Begin with the line containing "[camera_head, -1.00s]" and end with the line containing "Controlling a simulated"; set down that block verbatim and nothing else.

▸ **Dataset excerpt**
....
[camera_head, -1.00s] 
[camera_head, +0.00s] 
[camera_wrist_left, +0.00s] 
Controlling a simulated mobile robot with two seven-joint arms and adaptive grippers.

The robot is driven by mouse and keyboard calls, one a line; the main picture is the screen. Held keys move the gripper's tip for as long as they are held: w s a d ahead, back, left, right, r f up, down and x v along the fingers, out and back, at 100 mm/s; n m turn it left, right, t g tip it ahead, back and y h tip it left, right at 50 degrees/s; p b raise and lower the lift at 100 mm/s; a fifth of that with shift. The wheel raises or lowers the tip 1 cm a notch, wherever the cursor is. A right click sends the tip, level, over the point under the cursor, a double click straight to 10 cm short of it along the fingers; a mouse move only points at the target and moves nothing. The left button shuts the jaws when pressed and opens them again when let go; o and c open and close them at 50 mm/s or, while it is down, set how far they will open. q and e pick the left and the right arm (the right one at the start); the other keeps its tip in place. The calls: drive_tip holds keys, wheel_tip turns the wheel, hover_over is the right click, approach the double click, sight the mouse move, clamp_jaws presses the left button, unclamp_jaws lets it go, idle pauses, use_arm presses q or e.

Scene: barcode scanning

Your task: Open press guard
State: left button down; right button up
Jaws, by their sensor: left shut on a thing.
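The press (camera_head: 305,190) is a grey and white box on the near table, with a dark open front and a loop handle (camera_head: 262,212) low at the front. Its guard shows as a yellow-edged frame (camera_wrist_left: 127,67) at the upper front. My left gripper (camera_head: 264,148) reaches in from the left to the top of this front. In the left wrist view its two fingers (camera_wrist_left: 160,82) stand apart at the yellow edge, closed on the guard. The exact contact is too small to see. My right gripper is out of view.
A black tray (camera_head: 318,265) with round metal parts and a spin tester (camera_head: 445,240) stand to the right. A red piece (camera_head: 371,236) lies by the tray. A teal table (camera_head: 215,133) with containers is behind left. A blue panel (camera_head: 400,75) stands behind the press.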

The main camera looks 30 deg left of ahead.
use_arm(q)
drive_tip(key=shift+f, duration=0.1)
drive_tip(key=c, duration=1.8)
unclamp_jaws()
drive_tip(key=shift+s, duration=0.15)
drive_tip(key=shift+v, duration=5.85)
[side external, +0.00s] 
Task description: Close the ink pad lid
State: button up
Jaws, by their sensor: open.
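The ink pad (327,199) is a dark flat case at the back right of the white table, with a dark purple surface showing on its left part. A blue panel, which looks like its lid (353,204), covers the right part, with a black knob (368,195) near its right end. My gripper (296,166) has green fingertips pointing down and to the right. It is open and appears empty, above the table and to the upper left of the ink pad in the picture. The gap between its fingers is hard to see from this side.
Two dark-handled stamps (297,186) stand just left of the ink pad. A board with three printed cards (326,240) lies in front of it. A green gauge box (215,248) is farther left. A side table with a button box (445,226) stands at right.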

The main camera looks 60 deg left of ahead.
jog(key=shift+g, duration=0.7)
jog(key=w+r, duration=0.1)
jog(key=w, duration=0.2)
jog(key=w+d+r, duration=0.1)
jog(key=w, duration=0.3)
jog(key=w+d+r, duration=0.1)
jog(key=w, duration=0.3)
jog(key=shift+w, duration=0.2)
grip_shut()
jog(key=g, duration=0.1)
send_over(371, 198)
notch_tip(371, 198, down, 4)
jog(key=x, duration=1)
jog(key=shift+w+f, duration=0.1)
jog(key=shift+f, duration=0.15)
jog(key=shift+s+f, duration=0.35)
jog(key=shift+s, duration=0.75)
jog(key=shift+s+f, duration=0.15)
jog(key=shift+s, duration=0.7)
....
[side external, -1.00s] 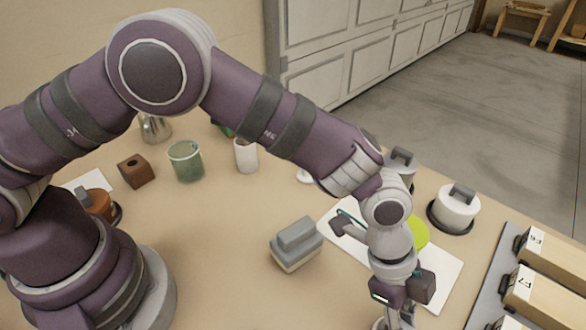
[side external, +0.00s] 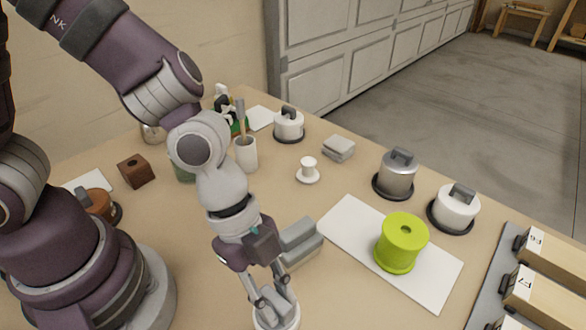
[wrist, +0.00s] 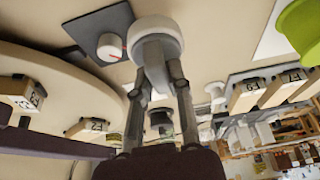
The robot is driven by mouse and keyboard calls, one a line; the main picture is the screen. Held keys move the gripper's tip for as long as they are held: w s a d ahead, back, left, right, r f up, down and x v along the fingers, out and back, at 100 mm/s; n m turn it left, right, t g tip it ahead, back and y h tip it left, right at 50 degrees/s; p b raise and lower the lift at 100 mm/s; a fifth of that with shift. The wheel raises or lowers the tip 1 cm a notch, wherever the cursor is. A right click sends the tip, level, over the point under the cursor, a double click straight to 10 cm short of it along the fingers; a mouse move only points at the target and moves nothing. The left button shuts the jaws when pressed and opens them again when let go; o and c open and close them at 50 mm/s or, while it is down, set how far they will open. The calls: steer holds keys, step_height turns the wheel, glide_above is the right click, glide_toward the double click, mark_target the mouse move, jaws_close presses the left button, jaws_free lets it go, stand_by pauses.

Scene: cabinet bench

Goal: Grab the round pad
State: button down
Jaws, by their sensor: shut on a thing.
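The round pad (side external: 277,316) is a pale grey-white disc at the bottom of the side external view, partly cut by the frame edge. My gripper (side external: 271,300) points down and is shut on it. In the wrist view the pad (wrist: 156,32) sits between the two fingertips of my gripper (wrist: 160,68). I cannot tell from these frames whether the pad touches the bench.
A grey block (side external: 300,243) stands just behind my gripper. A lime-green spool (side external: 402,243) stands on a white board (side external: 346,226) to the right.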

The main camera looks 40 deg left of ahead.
....
▸ **RESPONSE FOR THIS EXERCISE**
[camera_head, -1.00s] 
[camera_head, +0.00s] 
[camera_wrist_left, +0.00s] 
Controlling a simulated mobile robot with two seven-joint arms and adaptive grippers.

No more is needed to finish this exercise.